I think it’s pretty obvious Facebook should have been off limits from the get-go. Facebook is a composite site which integrate a bulletin board service with instant messaging and on-line storage for photographs as well as being a tool for networking and making contacts.

This guy was arrested for taking photos he shouldn’t have been taking and attempted sexual exploitation of a minor. Facebook is filled with minors. Many of them are under the official joining age of 13.

Why exactly is such a person allowed to continue working as a web designer? Surely that’s a career that gives him a clear opportunity to continue with his rather depraved activities. It’s worrying the courts didn’t understand that in the first place.

Eric says:

Actually WORK in probation..

Ok, first of all, the guy didn’t get 10 yrs in jail for visiting Facebook.

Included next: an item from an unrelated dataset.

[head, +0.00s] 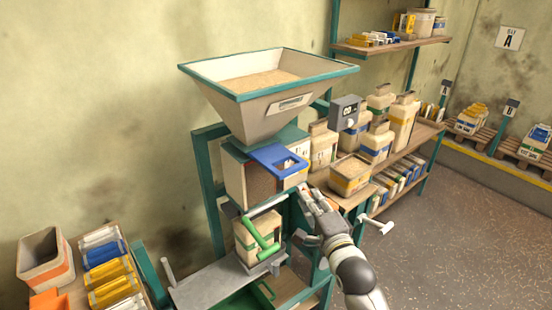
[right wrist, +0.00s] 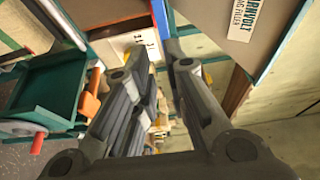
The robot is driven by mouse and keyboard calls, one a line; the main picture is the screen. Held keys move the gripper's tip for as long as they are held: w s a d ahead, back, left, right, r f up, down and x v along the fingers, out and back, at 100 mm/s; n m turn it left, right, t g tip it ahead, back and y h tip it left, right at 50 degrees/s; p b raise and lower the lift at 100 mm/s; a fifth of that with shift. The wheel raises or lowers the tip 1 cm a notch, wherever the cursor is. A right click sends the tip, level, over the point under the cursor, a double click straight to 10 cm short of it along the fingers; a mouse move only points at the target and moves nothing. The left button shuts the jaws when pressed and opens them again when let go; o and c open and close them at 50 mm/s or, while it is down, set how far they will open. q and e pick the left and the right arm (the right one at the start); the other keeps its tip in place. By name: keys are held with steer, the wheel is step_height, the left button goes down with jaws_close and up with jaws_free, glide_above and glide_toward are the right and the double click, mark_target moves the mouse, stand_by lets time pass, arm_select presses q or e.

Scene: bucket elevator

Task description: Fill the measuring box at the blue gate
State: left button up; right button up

When you get probation, you accept that you will be jailed for what you were originally found guilty for. I understand the wording in the probation orders was a bit behind the times, but technology moves a weeeee bit faster than the government and the court system. I would consider both Facebook and MySpace as a BBS, and as a guy who was building websites for living, he would also.

The big point here though, is he wasn’t sent away for JUST this. I’m pretty sure if this was the only thing he did wrong, his probation wouldn’t be getting revoked. The biggie here, besides moving w/o telling, was having a 2nd computer he did not tell the court about. I’m not saying people don’t get railroaded, because I see it all the time. I’m saying in this specific case, Facebook and the definition of Facebook wasn’t the sole or defining factor sending him to jail.

sunshine68 says:

Response to: Digital Consumer on Apr 5th, 2012 @ 1:22pm

Very well said…I totally agree with your whole comment you posted. I was very surprised at some of the comments that some people have posted as to being against probation for violating this man. I believe if allowed more time on fb ect…the man would’ve found another inocent little child to hurt & ruin the life of.